The very same phenomenon holds for neural networks. This is a huge problem, and the universal approximation theorem gives us absolutely zero hints on how to overcome this.

In general, the more expressive a function family is, the more it is prone to overfitting. With *great power comes great responsibility*. This is called the bias-variance tradeoff. For neural networks, there are lots of approaches to mitigate this, from L1 regularization of weights to dropoff layers. However, since neural networks are so expressive, this problem is always looming in the background and requires constant attention.
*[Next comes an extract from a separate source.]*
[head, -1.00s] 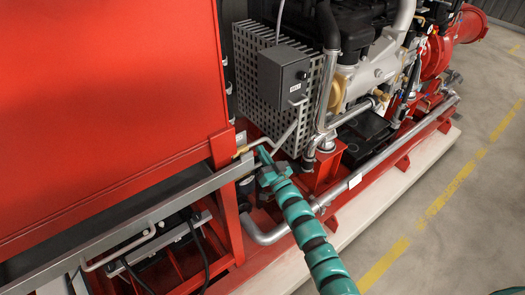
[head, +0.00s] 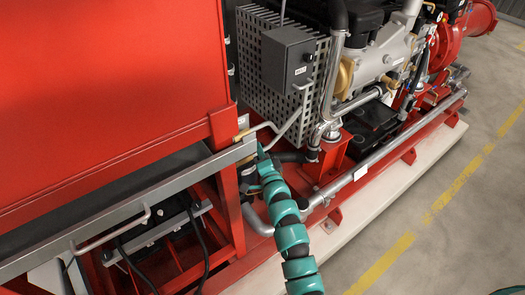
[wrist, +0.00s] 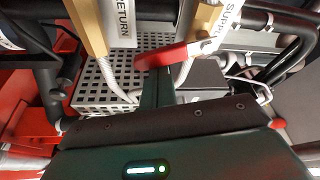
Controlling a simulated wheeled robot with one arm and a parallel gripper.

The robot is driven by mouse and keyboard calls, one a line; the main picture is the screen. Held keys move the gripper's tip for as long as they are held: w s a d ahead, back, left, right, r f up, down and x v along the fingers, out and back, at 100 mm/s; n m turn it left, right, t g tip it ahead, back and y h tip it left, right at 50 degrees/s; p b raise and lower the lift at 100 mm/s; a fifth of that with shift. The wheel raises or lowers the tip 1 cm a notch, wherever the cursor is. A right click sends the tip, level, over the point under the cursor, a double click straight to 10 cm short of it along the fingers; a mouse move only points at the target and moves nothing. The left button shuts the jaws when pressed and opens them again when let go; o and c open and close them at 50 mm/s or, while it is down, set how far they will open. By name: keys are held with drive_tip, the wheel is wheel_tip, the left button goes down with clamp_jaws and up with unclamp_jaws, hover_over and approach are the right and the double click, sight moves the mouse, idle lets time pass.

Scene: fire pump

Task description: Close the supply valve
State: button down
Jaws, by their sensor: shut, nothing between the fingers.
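The supply valve's red lever (wrist: 168,56) shows in the wrist view, crosswise in front of a brass pipe (wrist: 213,22) with a white SUPPLY tag (wrist: 229,22). My gripper (wrist: 162,76) is shut and empty, with its dark fingers pointing up at the lever. The fingertips overlap the lever in the picture; I cannot tell if they touch. In the head view my gripper (head: 263,158) is beside the end of the grey rail, below a brass fitting (head: 241,135). The lever cannot be made out there.
A second brass pipe (wrist: 88,26) with a RETURN tag (wrist: 124,22) stands left of the supply pipe. A perforated metal guard (head: 285,75) and grey control box (head: 288,58) are behind. The large red tank (head: 105,75) fills the left. Open floor (head: 470,240) lies at right.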

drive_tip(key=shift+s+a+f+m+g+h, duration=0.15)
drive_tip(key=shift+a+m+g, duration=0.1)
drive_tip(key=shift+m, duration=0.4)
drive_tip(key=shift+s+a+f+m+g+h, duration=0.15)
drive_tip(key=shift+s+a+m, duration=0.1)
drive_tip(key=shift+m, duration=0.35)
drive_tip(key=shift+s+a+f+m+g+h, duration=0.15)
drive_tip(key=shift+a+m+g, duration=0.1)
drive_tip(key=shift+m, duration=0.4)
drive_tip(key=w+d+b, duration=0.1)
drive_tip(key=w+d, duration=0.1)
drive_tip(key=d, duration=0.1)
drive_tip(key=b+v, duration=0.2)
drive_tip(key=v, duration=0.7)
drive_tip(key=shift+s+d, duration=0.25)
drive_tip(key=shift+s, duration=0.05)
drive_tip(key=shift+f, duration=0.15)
## Beyond the universal approximation theorem

As I have mentioned, the theorem gives no tools to find a parameter configuration for our neural network. From a practical standpoint, this is almost as important as the universal approximating property. For decades, neural networks were out of favor because of the lack of a computationally effective method to fit them to the data. There were two essential advances, which made their use feasible: backpropagation and general-purpose GPU-s. With these two under your belt, training massive neural networks is a breeze. You can train state-of-the-art models using your notebook without even breaking a sweat. We have come so far since the universal approximation theorem!
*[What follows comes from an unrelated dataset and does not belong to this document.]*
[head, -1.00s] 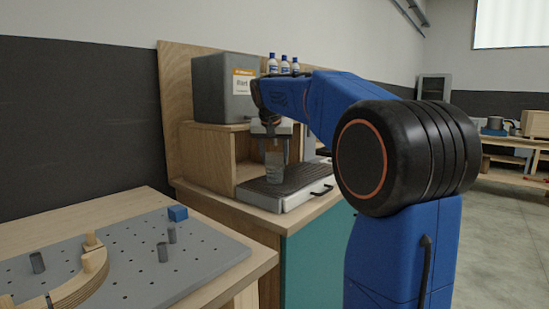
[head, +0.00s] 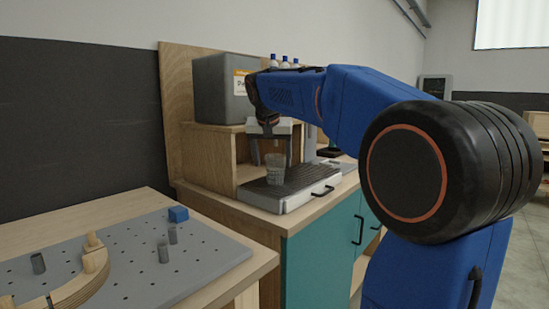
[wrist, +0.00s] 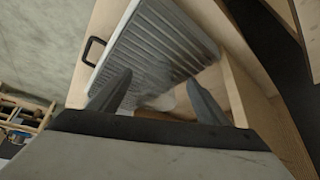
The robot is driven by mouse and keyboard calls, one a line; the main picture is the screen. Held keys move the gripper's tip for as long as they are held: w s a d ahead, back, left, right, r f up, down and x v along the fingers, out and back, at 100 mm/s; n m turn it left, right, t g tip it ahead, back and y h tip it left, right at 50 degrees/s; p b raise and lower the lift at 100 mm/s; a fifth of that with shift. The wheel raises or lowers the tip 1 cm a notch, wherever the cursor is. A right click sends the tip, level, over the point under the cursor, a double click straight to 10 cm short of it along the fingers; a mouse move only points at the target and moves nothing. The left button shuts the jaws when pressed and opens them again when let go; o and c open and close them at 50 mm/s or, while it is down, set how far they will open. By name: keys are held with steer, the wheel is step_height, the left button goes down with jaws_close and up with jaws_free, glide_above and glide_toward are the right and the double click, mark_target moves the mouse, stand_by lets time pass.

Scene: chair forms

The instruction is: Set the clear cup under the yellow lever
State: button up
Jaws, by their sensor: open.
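The clear cup (head: 275,172) stands upright on the ribbed drip tray (head: 318,192) in the head view. My gripper (head: 271,158) is open, pointing down at the cup, with one finger to either side of its upper part. In the wrist view the two fingers of my gripper (wrist: 158,88) are spread apart over the tray (wrist: 150,45), and a faint, see-through cup (wrist: 160,100) shows between them. I cannot make out a yellow lever in either view; my arm hides part of the area behind.
A grey box (head: 222,88) with a label sits on a wooden shelf behind the tray. Several bottles (head: 284,62) stand behind my arm.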

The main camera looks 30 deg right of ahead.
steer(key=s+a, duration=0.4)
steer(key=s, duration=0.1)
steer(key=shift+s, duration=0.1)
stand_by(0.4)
Usually, this is the starting point of a standard deep learning course. Due to its mathematical complexity, the theoretical foundations of neural networks are not covered. However, the universal approximation theorem (and the tools used in its proof) gives a profound insight into why neural networks are so powerful. It even lays the groundwork for engineering novel architectures. After all, who said that we are only allowed to combine sigmoids and linear functions?